— Input material —
▬▬▬▬▬▬

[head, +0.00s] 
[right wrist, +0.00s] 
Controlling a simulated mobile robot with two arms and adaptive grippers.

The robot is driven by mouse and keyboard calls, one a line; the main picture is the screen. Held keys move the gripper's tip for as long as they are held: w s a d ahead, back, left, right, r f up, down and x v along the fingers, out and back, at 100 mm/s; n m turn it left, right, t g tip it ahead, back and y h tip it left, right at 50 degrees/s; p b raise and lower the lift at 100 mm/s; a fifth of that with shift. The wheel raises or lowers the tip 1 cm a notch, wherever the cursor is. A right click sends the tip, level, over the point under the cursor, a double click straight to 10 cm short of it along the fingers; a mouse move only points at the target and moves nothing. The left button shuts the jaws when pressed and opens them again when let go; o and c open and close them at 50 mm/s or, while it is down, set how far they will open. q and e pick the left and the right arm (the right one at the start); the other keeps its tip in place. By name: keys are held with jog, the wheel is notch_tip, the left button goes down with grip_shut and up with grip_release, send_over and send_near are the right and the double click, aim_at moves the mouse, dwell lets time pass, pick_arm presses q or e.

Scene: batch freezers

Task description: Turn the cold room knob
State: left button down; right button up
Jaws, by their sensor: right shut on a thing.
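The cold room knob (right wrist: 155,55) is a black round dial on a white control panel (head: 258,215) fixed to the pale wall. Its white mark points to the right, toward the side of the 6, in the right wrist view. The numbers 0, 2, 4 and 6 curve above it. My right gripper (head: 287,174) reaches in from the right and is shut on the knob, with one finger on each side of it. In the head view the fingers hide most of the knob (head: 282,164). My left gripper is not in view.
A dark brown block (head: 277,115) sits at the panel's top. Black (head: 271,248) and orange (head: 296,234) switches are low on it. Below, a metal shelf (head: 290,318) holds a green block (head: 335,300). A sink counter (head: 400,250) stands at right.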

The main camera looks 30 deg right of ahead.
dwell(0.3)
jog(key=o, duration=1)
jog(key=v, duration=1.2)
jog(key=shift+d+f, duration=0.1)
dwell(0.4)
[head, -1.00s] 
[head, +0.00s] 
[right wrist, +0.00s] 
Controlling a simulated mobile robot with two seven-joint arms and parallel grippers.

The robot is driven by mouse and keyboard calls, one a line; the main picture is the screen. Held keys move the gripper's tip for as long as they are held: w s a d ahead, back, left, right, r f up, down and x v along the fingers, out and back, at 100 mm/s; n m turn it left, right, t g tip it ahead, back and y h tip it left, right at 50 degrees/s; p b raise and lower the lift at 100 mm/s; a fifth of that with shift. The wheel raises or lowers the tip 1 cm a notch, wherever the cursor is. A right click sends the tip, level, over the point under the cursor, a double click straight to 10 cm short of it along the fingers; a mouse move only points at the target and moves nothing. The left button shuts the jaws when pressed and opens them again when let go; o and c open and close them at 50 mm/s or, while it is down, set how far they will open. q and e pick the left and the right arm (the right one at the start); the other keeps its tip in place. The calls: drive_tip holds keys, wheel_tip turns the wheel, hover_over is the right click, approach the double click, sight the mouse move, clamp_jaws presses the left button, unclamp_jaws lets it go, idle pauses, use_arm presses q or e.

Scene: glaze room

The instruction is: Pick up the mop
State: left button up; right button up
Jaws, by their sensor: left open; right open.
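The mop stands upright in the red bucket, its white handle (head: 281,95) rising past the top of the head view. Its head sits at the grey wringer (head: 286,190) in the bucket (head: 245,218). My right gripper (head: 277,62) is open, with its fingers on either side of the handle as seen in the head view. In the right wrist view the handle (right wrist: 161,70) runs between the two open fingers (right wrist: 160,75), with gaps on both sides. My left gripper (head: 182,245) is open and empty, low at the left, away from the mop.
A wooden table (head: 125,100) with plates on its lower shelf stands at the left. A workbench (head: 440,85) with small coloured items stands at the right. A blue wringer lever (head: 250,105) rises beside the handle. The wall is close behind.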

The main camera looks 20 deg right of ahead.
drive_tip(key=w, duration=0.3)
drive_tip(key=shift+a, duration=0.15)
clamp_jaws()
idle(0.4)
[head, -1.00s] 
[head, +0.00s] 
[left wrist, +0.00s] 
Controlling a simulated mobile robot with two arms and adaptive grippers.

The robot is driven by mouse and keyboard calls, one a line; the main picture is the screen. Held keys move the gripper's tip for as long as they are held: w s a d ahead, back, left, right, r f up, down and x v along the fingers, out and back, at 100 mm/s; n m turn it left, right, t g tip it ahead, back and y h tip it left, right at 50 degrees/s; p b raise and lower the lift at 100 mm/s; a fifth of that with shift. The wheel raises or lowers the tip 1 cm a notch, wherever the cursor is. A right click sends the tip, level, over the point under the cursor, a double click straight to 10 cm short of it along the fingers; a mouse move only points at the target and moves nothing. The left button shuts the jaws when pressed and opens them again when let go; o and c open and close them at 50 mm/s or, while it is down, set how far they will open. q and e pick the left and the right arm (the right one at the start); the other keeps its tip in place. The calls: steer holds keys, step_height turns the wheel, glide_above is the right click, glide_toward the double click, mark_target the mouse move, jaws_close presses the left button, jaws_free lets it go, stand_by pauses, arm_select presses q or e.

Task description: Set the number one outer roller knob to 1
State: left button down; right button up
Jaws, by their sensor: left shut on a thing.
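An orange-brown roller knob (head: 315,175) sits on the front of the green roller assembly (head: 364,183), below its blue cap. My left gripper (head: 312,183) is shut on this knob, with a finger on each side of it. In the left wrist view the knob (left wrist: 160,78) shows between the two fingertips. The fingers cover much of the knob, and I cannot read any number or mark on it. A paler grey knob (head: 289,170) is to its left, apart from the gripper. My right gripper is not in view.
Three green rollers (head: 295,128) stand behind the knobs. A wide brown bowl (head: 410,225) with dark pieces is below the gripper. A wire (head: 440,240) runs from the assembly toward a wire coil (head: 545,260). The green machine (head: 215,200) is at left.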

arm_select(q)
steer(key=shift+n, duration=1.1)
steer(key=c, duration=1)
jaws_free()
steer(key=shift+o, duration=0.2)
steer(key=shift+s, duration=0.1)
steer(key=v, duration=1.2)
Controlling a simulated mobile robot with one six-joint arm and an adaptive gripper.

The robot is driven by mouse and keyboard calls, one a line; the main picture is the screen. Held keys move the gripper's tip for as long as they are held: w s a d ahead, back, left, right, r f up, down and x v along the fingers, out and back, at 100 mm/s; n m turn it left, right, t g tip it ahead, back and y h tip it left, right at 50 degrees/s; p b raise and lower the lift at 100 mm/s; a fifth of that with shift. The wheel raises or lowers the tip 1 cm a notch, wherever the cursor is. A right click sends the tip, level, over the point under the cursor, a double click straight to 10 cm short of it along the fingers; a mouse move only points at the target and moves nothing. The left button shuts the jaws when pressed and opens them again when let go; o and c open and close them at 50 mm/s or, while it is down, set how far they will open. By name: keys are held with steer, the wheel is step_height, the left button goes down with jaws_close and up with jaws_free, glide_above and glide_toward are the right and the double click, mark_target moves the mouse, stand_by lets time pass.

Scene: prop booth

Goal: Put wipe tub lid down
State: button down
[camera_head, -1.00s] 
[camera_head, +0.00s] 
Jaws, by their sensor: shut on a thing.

▬▬▬▬▬▬

— Task directions —
Check each line of the records for the word "description", and show the lines that contain it.

— Task output —
Task description: Turn the cold room knob
Task description: Set the number one outer roller knob to 1

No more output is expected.